Nous semblons insensés les uns aux autres, disait autrefois Saint Jérôme

cluny0107 nb2.jpgLes ponts bougent dans la nuit se déplacent tels des radeaux à la dérive, avec les lumières qui traversent les âges. Des jeunes filles s'y attardent portant l'amour aux inconnus qui vont sur elles à nouveau, sans histoire. Ils ne demandent rien d'autre, chaque nuit, qu'un peu de considération, c'est toujours la même chose, il suffirait de presque rien. Ensuite le soleil se lèverait. Et chacun serait séparé jusqu'au soir. Puis les nuits qui suivraient, on verrait encore les ponts bouger un peu, rassembler entre les rives opposées, des passeurs invisibles qui inventeraient un mot nouveau pour chaque nuit et ainsi de suite...

Tout cela ne s'unirait jamais au petit jour, tout invisiblement, se balancerait entre les ponts, contre l'assaut des aiguilleurs qui assiégent la ville, portent les hématomes, la sanction pour qui dépasse la ligne, jusqu'à ce que les premières neiges assourdissent l'écho de tous ces combats éperdus.

Il y aurait ceux qui vendent les fleurs, avenantes sur les marchés et laissent des grands bouquets de lis (ou lilium candidum) un peu défraîchis, aux balayeurs. Il y aurait des vieilles qui se traînent à genoux dans des églises priant on ne sait qui.

Il y aurait la satiété dans les grands restaurants, et des phrases à rallonge pour présenter une simple entrecôte pincée de gros sel sous sa noisette de beurre, accompagnée de pommes dauphine.
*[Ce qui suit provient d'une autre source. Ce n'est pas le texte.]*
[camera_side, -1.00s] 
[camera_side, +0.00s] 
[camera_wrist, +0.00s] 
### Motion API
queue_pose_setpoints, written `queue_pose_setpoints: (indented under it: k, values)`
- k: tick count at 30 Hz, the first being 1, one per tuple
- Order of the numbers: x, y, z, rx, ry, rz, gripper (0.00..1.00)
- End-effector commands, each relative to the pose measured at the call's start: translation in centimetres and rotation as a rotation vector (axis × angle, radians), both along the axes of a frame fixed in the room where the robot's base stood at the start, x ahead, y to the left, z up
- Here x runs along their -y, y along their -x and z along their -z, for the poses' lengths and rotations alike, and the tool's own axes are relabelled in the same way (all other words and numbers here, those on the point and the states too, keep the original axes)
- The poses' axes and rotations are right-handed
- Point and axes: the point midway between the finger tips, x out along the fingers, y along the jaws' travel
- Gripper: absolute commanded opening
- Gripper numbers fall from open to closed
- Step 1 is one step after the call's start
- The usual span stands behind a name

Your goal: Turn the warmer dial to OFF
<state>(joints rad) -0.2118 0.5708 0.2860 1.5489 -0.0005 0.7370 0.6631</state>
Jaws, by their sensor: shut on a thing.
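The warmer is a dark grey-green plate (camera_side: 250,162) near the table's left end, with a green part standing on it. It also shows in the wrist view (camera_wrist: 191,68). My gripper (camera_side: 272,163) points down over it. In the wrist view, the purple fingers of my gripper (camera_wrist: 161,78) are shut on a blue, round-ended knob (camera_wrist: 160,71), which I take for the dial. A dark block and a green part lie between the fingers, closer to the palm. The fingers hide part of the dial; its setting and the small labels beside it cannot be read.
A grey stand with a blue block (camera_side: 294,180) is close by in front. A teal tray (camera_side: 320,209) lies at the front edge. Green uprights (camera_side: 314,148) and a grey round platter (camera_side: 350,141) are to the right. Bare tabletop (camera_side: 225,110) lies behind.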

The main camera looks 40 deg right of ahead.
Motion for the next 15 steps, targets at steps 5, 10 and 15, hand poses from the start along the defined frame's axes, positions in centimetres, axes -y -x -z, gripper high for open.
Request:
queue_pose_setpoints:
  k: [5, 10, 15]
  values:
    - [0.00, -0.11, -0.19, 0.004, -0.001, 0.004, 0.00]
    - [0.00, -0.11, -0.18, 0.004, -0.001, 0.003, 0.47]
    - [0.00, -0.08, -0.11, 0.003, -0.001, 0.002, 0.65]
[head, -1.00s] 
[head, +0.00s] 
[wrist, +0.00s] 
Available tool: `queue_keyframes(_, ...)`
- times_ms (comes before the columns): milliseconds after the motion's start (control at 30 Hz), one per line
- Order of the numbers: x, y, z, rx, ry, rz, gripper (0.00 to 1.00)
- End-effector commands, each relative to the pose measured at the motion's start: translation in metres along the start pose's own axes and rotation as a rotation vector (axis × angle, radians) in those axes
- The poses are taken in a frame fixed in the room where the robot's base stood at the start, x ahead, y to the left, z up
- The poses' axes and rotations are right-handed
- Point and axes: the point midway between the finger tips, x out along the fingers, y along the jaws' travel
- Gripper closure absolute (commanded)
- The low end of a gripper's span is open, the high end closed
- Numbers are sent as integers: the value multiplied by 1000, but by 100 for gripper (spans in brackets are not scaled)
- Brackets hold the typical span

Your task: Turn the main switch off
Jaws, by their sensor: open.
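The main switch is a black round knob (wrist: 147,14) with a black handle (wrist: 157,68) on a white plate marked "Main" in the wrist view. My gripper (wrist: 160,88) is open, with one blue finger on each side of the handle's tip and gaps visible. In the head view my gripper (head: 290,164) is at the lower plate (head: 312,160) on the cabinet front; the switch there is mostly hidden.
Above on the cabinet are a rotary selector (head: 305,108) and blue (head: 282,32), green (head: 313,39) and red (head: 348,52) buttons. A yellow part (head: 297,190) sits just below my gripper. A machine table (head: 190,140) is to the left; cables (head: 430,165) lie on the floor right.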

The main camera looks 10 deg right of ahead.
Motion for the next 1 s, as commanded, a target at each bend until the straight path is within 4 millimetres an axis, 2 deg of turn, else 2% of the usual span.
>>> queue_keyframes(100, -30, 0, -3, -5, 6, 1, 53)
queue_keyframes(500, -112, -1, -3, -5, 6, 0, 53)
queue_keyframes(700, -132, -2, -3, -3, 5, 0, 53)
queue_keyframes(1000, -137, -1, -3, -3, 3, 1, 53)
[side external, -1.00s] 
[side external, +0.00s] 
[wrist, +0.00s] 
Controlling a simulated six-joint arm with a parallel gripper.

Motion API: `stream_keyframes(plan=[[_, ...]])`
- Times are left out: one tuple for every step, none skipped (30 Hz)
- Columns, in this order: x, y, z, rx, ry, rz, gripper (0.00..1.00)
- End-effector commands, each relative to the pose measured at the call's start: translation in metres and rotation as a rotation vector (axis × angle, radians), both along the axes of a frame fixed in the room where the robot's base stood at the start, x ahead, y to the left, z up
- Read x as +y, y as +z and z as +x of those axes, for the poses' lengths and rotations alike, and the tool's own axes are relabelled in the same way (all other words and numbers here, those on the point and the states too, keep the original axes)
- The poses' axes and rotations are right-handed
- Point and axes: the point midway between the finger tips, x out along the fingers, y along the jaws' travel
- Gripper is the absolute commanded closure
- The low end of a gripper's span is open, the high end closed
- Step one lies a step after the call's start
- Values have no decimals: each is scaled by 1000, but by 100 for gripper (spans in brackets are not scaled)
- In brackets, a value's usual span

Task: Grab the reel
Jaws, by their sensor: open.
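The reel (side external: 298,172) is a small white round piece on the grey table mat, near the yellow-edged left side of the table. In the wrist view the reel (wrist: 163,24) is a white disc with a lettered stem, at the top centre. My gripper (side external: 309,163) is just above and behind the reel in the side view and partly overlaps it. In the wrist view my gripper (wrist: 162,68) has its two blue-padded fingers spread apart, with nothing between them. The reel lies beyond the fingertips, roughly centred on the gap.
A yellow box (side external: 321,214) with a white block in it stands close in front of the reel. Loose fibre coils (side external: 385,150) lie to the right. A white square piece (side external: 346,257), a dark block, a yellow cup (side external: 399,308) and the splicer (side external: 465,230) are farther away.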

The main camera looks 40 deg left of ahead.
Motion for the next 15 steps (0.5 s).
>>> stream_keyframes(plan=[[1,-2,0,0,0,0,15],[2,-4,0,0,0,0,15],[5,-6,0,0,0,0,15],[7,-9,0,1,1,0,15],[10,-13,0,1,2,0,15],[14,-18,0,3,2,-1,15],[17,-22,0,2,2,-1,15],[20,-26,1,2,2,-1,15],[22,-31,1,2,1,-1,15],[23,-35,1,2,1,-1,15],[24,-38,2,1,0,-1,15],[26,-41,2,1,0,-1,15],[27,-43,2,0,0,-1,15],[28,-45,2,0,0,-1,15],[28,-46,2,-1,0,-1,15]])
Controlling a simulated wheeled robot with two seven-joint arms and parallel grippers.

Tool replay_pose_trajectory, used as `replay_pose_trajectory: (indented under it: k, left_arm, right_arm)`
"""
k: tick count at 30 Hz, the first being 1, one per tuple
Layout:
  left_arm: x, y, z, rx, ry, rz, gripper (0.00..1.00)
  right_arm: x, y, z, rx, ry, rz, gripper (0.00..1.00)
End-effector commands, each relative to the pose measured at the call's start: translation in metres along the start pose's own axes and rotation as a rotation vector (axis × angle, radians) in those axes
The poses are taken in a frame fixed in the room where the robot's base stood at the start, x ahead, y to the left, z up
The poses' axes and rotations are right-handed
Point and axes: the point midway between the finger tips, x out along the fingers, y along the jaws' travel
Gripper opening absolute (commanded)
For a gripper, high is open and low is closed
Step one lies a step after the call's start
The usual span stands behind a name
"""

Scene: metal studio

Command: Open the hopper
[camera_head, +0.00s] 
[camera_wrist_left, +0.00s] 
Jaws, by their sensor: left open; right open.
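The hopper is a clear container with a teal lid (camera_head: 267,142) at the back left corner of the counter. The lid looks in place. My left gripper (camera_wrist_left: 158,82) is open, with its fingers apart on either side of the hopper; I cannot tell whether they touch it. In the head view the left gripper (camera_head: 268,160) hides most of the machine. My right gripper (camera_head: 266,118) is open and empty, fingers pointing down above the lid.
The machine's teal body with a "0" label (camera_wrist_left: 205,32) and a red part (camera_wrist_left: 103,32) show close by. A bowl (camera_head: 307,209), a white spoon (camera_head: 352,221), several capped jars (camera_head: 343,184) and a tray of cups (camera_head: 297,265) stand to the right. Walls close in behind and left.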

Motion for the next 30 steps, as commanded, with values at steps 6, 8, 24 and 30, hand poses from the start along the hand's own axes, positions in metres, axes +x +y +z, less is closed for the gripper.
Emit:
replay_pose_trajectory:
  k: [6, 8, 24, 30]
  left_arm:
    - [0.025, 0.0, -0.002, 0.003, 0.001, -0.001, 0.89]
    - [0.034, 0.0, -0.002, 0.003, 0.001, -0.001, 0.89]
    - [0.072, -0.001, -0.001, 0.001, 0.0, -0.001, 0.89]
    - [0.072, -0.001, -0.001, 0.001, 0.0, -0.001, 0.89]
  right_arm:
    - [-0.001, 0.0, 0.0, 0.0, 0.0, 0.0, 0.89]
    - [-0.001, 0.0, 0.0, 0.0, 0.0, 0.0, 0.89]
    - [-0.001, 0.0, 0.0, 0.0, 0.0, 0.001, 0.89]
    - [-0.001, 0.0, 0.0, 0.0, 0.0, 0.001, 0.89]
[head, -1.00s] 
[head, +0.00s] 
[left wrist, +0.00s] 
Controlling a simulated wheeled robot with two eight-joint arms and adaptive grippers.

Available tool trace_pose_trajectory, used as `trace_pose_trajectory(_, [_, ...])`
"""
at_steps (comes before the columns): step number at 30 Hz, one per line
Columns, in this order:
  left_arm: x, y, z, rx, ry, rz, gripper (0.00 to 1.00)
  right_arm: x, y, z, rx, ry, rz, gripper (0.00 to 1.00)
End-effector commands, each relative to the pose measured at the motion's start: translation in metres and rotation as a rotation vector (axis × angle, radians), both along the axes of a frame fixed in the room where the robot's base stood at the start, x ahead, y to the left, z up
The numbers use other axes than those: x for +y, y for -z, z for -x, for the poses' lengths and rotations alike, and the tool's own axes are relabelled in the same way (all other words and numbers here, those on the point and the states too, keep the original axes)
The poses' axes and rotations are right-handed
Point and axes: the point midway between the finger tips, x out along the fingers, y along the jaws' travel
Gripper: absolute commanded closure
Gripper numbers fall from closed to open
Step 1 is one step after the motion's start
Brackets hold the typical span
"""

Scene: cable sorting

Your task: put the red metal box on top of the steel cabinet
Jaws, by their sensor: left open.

Il y aurait pour chaque dessert dans ce même restaurant les tartes au citron meringuées ou au choix, les pommes cuites au four servies avec du caramel, des éventails de biscuits parfumés de cannelle en forme de petits doigts coupés et la crème chantilly, pour le modeste supplément de 1,58 euros.

Il y aurait les buveurs de Gueuse-cerise, la mort subite aux terrasses, et des hommes d'âge mûr aux fonctions importantes, soudain pris de panique à l'idée de mourir d'un infarctus, au volant de leur voiture entre deux déplacements.

Il y aurait des femmes de ménage trouvant des lettres compromettantes au fond d'une corbeille à papiers, et des secrétaires aux cheveux défaits par la brutalité d'une étreinte un peu forcée, submergées par l'amour au milieu d'un parking. Elles soupireraient peut-être d'une joie, d'une honte de ne pouvoir bien jouir qu'au coeur de la saleté.

Il y aurait des enfants qui rentreraient gaiement de l'école sans savoir que leurs parents se déchirent.

Il y aurait des fadaises pour cette petite employée de maison, des amants en dépit couvrant de ridicule le sexe et la façon d'aimer d'anciennes péronnelles, au zinc du café des artistes.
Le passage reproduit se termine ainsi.